Robot episode rows:

#####

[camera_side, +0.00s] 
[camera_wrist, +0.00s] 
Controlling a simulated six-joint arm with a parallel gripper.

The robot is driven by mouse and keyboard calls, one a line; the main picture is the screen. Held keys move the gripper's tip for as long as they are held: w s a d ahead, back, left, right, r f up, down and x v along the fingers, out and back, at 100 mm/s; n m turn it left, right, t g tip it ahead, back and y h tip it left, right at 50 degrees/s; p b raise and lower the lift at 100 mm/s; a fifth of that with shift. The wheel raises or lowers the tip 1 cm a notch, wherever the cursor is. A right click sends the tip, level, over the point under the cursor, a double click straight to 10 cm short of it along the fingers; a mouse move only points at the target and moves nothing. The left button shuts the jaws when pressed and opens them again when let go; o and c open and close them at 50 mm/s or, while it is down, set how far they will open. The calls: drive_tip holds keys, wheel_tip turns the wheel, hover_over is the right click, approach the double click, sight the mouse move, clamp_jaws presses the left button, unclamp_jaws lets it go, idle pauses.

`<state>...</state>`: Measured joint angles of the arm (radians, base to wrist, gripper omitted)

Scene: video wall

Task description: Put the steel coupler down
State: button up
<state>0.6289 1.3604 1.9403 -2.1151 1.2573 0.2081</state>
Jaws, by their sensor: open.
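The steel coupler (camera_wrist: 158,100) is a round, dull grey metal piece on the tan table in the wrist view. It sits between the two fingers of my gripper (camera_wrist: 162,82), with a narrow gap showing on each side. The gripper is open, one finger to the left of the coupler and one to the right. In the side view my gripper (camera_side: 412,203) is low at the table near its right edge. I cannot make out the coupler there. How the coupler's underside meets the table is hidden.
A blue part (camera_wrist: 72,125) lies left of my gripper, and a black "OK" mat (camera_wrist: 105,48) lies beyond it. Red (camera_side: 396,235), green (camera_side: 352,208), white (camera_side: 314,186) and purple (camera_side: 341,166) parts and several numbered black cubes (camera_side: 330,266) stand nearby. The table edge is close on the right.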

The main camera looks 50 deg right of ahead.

#####

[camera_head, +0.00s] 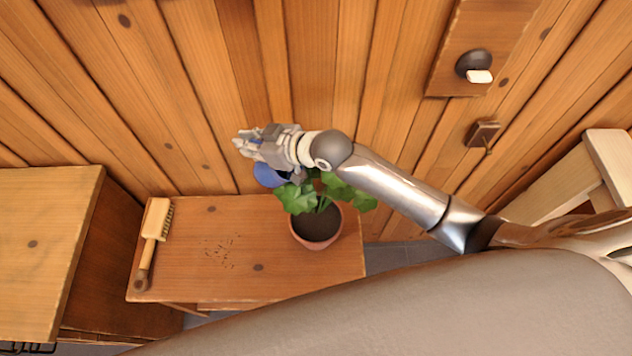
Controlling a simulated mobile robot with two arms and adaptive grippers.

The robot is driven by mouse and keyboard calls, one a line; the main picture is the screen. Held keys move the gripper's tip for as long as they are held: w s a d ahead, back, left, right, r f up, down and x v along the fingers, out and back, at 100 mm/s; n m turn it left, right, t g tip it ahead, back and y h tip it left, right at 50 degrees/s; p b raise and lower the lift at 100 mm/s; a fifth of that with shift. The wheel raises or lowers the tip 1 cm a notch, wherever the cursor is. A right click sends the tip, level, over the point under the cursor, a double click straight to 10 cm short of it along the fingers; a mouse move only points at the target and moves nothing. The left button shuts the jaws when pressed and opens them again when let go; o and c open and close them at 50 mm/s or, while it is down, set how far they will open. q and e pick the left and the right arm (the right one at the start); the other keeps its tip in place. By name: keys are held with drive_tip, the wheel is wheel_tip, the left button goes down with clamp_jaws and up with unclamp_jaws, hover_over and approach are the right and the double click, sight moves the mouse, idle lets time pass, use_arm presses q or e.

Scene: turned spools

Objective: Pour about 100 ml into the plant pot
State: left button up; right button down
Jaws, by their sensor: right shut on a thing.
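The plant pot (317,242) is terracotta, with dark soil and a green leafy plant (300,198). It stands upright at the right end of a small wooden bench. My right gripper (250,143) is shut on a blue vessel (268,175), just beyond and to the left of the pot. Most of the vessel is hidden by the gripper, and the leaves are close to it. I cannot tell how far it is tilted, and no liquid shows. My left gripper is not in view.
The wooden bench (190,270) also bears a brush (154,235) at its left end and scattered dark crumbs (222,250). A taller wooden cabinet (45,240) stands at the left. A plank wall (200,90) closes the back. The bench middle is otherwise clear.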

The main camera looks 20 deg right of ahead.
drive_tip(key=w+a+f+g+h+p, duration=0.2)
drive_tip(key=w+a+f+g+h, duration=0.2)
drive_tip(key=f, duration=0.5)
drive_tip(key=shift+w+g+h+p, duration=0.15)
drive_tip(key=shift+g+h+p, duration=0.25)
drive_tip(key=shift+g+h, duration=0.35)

#####

» **Exercise brief**
Within the material above, extract exactly the lines that start at the line containing "[camera_side, +0.00s]" and stop after the line containing "Controlling a simulated six-joint", and only those.

» **Finished exercise**
[camera_side, +0.00s] 
[camera_wrist, +0.00s] 
Controlling a simulated six-joint arm with a parallel gripper.

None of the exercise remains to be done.